For the spring 2007 semester of the senior design class group 6 was to evaluate the feasibility of different systems and schemes which could be used to map the Karst water system. The team had to define several design constraints before beginning. Some design constraints that needed to be addressed included tethered vs. untethered, self-propelled vs. drifting, one expensive design vs. several small designs, what data would be most useful for mapping, and which sensors would be best suited to collecting that data. Other considerations included the size of tunnel that the robot would have to be able to pass through, how far it would need to travel, robot survivability, communications, and robot retrieval.

This semester group 6 needed to build a working prototype of the untethered submersible robot. This prototype must be able to accomplish some of its main goals such as: staying as neutrally buoyant as possible, traversing the underwater cave systems without getting stuck or leaking water, and resurfacing for retrieval. These are the three main goals that group 6’s prototype must accomplish in order for it to be considered a successful prototype.

            What group 6 did this semester was order the components and fabricate the housing for the submersible robot. The group also did rigorous testing on the prototype to see if the design could stay close to neutrally buoyant. Also, group 6 did tests on whether or not the prototype is too heavy or too light with its total component package. This was a very important part of the testing because it could make or break the goal of achieving close to perfect buoyancy. Another area of emphasis was on the resurfacing method that would be used for the prototype. One of the earlier designs had internal C02 cartridges mounted to the inside of the housing, but that later changed as the group realized that getting that idea to work will be harder than originally thought. The miniature C02 cartridges though threaded would need to be punctured at the tip in order to release the gas. Since the group had no way of being able to do this short of fabricating our own device to release the gas, group 6 had come up with the idea of using a external 9-12oz C02 tank with a manual valve on it for simplistic purposes.  This proved to be a viable solution to the problem.

            At the beginning of the semester the team set a group of tasks that needed to accomplish before the semester was done.  Mainly, to have completed the sensor package, fabrication of the housing, assembly of the prototype, getting the prototype to be as neutrally buoyant as possible, and hopefully completing a test run in a small cavern system to see if it can traverse the caverns without leaking and resurfacing all on its own.

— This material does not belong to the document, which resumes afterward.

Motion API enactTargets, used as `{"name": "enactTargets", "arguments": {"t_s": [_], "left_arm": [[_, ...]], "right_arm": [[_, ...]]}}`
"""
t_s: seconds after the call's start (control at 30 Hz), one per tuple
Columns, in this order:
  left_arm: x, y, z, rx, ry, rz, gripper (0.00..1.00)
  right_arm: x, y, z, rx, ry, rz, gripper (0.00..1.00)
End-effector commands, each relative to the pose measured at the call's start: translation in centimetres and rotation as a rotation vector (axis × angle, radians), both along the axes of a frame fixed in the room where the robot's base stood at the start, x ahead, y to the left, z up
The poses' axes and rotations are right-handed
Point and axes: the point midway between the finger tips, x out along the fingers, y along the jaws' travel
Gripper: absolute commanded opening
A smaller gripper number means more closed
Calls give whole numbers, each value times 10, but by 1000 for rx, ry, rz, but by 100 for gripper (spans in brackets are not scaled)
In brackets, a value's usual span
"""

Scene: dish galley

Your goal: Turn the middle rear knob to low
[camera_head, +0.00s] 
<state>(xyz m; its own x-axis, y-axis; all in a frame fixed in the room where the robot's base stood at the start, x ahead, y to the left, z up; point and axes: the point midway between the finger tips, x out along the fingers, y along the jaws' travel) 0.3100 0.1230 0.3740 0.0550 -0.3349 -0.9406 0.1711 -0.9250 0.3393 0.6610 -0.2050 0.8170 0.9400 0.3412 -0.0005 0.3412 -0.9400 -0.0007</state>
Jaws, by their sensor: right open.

            What the group expected as of the start of this semester was the completion of the housing within the first six weeks and having it tested to see if it will remain water tight.  That goal was achieved just a week shy of scheduling due to the fact that the ordered parts arrived late.  The fabrication of the housing was the teams’ top priority.  Group 6 ordered clear PVC pipes as the main part of the housing and closing it off on both ends with threaded PVC caps. The inside of the housing contains several layers to hold separate components such as the sensor package and the solenoids. Group 6 had to do all of the fabrication and threading of this housing on their own, it was built completely from scratch. Since the team chose the external C02 tank they then had to fabricate brass fittings for it and run a line to the bottom of the housing so that it can connect with the solenoids on the inside.